Pub Date: Sept. 18th, 2018
ISBN: 978-0-9997544-0-5
Publisher: DoppelHouse Press

The abandoned daughter of a famous poet finds her voice beyond the grave.

This phantasmagoric novel by the celebrated Dutch poet Peeters (Maturity, 2011, etc.) is a strange experience, poetic in word and verse but somewhat hesitant about finding its point. Our narrator is Malva Marina Trinidad del Carmen Reyes, Malvie to her friends. Except the real-life Malva never found her voice; the only child of the legendary poet-diplomat and politician Pablo Neruda was born in 1934 with a severe disability caused by hydrocephalus and died in 1943. Not a single line of Neruda’s work is devoted to the child.
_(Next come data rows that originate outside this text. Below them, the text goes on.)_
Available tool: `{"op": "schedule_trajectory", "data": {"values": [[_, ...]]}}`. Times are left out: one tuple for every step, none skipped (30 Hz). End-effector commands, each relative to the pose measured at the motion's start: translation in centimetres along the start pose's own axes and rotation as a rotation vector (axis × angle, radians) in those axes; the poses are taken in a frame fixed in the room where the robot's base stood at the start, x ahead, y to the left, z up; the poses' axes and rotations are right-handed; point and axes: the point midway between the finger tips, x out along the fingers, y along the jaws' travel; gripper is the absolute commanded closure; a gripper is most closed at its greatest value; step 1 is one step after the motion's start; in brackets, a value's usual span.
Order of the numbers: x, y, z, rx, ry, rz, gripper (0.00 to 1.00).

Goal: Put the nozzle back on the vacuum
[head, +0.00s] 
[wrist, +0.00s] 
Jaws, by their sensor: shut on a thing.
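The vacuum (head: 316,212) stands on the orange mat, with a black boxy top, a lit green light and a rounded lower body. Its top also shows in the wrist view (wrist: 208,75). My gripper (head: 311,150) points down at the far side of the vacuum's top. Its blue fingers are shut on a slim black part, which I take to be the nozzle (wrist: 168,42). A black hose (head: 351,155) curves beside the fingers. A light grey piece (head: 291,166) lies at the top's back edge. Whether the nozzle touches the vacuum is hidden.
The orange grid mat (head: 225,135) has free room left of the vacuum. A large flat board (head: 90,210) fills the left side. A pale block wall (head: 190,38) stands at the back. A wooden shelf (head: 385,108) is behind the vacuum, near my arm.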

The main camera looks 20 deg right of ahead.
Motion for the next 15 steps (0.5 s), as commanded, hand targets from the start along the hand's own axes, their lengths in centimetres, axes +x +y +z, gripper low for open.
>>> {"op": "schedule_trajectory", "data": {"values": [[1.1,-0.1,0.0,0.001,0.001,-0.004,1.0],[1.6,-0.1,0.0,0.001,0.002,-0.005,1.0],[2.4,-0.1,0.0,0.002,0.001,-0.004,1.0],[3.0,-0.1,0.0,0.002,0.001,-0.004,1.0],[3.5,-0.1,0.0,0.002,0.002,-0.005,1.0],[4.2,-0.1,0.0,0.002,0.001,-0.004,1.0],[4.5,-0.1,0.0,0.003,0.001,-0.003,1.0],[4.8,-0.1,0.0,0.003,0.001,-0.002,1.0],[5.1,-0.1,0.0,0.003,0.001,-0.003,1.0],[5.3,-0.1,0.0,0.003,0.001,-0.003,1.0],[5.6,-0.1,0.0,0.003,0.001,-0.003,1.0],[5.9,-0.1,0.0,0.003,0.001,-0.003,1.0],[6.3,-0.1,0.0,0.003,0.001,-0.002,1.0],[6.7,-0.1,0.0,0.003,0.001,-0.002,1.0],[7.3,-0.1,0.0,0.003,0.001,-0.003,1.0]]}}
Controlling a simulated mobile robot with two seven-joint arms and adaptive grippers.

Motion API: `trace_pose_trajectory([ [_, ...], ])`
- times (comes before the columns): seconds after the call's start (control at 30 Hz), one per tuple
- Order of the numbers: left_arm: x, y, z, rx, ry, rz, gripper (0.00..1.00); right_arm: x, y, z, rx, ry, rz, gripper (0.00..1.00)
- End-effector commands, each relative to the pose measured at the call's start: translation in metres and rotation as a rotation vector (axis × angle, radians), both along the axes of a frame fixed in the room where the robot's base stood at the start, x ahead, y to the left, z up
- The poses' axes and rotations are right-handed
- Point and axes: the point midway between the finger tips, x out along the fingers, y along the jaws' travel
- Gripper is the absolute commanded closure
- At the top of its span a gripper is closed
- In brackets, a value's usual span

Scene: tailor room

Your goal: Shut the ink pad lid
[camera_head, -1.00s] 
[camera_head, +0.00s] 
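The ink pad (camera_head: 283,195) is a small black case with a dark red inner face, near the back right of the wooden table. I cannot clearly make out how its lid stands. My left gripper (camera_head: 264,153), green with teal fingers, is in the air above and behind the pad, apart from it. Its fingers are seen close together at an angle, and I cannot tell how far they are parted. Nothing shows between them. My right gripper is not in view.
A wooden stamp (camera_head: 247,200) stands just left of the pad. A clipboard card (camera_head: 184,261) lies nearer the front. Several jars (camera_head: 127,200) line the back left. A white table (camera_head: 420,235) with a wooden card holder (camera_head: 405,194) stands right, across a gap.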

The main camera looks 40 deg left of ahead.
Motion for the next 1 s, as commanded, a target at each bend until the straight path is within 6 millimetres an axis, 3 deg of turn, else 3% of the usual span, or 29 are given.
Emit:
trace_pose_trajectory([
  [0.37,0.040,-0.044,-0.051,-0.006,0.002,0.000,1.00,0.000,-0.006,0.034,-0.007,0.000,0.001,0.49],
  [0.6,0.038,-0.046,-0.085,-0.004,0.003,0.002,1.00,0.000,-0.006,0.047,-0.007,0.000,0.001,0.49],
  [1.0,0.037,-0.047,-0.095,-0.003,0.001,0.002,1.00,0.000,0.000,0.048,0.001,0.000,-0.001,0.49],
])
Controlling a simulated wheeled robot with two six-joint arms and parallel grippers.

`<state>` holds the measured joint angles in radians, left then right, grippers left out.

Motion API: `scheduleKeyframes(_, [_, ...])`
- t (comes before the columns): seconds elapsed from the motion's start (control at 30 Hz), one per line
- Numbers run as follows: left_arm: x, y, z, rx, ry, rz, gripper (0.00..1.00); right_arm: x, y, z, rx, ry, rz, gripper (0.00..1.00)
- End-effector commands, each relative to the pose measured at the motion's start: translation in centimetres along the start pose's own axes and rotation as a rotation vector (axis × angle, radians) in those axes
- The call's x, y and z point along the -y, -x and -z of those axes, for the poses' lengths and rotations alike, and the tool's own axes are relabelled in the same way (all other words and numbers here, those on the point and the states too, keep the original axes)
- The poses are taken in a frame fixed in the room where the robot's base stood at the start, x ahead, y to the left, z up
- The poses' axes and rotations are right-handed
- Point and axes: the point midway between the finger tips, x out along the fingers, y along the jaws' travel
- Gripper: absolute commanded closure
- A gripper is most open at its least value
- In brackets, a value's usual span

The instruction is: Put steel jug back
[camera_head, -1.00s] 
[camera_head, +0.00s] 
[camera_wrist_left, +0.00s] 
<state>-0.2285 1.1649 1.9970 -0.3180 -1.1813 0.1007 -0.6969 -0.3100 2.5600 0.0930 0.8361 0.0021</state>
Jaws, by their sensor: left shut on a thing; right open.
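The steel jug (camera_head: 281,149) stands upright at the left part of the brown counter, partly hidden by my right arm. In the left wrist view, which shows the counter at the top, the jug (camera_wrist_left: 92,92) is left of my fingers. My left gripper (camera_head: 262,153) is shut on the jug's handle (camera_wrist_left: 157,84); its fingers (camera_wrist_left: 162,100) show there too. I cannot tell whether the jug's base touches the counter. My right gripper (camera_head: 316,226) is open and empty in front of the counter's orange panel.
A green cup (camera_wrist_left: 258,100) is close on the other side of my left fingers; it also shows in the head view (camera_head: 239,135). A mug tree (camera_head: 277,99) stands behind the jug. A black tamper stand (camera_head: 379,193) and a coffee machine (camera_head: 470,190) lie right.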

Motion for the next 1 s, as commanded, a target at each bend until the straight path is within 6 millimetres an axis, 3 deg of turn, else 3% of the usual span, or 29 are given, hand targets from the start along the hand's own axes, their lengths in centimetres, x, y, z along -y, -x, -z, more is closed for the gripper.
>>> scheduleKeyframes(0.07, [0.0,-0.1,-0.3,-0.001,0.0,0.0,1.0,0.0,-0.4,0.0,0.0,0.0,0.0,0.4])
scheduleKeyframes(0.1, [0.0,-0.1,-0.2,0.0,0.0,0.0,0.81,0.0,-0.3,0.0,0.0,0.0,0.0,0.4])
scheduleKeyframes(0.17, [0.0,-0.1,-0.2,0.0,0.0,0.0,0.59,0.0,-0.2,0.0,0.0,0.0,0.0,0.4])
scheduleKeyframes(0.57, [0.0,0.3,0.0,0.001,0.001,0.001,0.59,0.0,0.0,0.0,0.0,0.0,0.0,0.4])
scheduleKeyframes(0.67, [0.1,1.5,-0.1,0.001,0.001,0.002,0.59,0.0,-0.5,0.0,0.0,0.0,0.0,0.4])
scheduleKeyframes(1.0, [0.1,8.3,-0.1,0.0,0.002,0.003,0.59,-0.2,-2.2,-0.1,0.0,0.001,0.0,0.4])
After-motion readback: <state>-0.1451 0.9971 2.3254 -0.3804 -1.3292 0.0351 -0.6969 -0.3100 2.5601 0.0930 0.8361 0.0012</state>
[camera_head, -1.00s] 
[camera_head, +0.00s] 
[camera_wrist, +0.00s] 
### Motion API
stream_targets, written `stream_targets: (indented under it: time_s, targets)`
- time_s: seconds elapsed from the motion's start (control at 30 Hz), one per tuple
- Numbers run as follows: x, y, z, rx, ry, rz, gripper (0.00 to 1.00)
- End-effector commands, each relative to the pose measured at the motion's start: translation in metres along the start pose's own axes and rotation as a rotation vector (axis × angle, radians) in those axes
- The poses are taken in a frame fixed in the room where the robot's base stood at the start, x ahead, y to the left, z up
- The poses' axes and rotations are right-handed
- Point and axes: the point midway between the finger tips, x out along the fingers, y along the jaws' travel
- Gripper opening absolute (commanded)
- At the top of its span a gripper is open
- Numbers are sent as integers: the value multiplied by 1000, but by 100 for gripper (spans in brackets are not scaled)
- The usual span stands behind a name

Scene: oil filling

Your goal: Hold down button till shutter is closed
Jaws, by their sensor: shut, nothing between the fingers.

Here, she writes her story herself through Peeters, able to pass back and forth through time and space. “Oh Hagar, you’ll find out when your time comes: the hereafter is all about going over old ground,” she confesses. Her “afterparty of the dead" is a colorful one, populated by characters that include Oskar Matzerath, “the droll dwarf with the tin drum from the novel by Günter Grass,” as well as James Joyce’s schizophrenic daughter, Lucia, and Arthur Miller’s son, Daniel, who had Down syndrome and who thinks Malva is trying to posthumously earn her father’s love. She also bonds, in a way, with Socrates (a father figure of sorts) and with the late Polish poet Wislawa Szymborska, whom Malva secretly aspires to make her grandmother. Stylistically flamboyant prose may overshadow a sadly common theme as both Malva and Peeters explore what it means for a child to be abandoned by a parent. There is some resonance in making reparations for this long-lost daughter. While there’s not much narrative substance here, Malva’s voice is intriguing, having evolved beyond revenge or anger into a deeper acceptance.

An evocative portrait of a lost girl demanding agency even in the face of death itself.